What you are asked to do
Search the data below for the word "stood" and copy each line that holds it.
============
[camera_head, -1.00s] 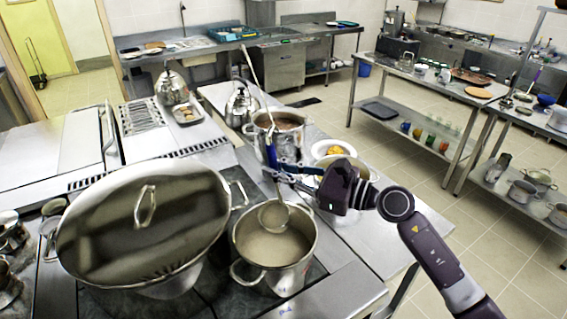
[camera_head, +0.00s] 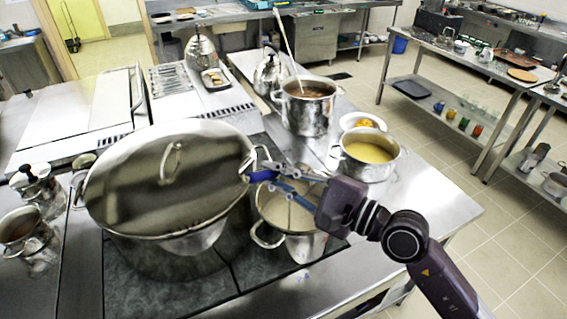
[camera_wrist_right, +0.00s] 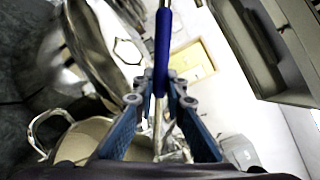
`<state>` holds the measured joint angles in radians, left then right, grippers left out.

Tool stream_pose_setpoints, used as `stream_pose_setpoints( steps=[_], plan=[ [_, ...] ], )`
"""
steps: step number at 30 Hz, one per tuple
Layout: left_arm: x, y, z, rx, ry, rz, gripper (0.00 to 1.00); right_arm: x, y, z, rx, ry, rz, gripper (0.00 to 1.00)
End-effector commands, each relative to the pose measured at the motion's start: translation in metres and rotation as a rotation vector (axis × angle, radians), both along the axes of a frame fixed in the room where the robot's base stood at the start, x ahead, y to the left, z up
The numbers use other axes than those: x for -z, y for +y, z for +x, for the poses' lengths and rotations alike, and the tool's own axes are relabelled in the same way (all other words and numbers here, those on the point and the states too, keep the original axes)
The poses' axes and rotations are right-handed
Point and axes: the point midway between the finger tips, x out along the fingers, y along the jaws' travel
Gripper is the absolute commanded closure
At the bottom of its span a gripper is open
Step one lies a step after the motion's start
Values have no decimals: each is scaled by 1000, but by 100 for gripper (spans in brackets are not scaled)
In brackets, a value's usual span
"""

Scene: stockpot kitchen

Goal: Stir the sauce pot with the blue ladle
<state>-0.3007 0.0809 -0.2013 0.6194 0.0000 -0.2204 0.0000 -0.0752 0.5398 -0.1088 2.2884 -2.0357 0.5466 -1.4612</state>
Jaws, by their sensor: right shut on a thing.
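The blue ladle (camera_head: 261,176) is held by its blue handle in my right gripper (camera_head: 268,173), above the sauce pot. My right gripper is shut on it. In the right wrist view the blue handle (camera_wrist_right: 162,50) stands between the fingers, with the metal shaft running down. The sauce pot (camera_head: 291,242) is a steel pot of pale sauce on the dark stove top. A thin shaft shows over its opening. The ladle bowl is not visible, and I cannot tell whether it is in the sauce. My left gripper is not in view.
A very large lidded pot (camera_head: 120,215) stands close left of the sauce pot. Behind are a pot of yellow soup (camera_head: 368,172), a small bowl of orange food (camera_head: 352,122) and a tall pot (camera_head: 306,118) with a long utensil. The counter at right (camera_head: 430,205) is clear.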

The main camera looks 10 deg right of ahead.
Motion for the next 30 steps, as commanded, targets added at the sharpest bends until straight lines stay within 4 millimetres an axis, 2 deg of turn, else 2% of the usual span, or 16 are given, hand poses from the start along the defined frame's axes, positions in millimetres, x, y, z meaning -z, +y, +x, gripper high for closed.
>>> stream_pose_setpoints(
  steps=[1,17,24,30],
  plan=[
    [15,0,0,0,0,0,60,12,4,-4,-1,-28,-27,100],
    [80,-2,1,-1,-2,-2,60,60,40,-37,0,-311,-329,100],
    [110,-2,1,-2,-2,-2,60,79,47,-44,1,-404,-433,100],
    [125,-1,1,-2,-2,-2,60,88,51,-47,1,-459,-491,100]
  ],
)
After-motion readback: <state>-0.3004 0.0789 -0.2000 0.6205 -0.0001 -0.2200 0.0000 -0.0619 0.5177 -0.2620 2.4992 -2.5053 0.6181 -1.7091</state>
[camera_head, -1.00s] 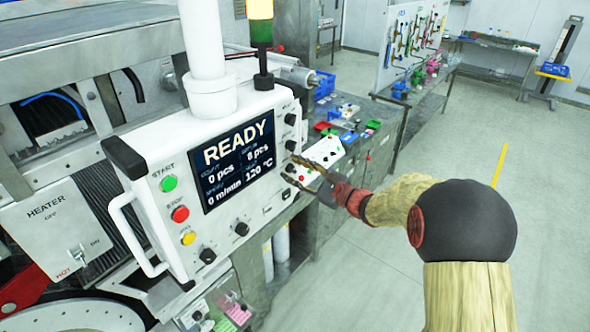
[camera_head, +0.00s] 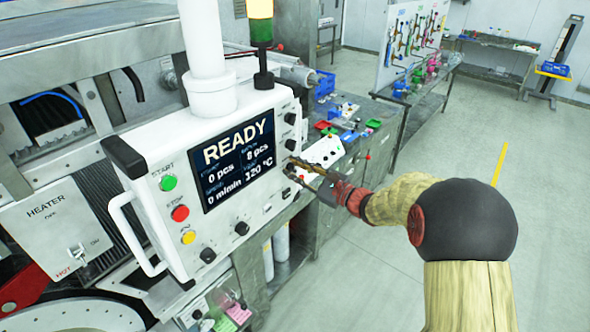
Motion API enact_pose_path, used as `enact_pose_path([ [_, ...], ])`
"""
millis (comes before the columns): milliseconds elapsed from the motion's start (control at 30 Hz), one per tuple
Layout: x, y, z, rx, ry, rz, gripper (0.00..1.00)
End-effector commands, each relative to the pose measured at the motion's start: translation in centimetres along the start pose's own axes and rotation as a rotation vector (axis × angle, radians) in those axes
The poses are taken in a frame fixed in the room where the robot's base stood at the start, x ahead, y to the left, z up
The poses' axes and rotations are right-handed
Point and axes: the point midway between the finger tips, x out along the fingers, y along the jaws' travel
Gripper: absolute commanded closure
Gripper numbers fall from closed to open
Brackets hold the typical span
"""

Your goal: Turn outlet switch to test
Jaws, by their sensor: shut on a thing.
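The white control panel (camera_head: 160,150) has a column of small black knobs on its right edge. My gripper (camera_head: 289,168) reaches in from the right and is shut on the third knob from the top, at the panel's right edge. The fingers largely hide this knob, and its label and pointer are too small to read. I cannot tell which knob is the outlet switch. The upper knobs (camera_head: 291,118) and a lower knob (camera_head: 286,195) are free of the gripper.
The panel's screen (camera_head: 238,160) reads READY. Green, red and yellow buttons (camera_head: 180,213) and more knobs sit left and below. A bench (camera_head: 375,118) with small coloured parts stands behind my gripper. The floor at right is open.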

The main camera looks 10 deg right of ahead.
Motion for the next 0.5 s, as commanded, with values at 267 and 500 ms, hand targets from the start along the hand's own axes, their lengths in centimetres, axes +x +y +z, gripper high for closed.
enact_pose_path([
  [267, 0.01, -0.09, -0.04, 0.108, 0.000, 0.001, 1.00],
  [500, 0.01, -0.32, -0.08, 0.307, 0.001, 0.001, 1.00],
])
============
Reply to the task
End-effector commands, each relative to the pose measured at the motion's start: translation in metres and rotation as a rotation vector (axis × angle, radians), both along the axes of a frame fixed in the room where the robot's base stood at the start, x ahead, y to the left, z up
The poses are taken in a frame fixed in the room where the robot's base stood at the start, x ahead, y to the left, z up

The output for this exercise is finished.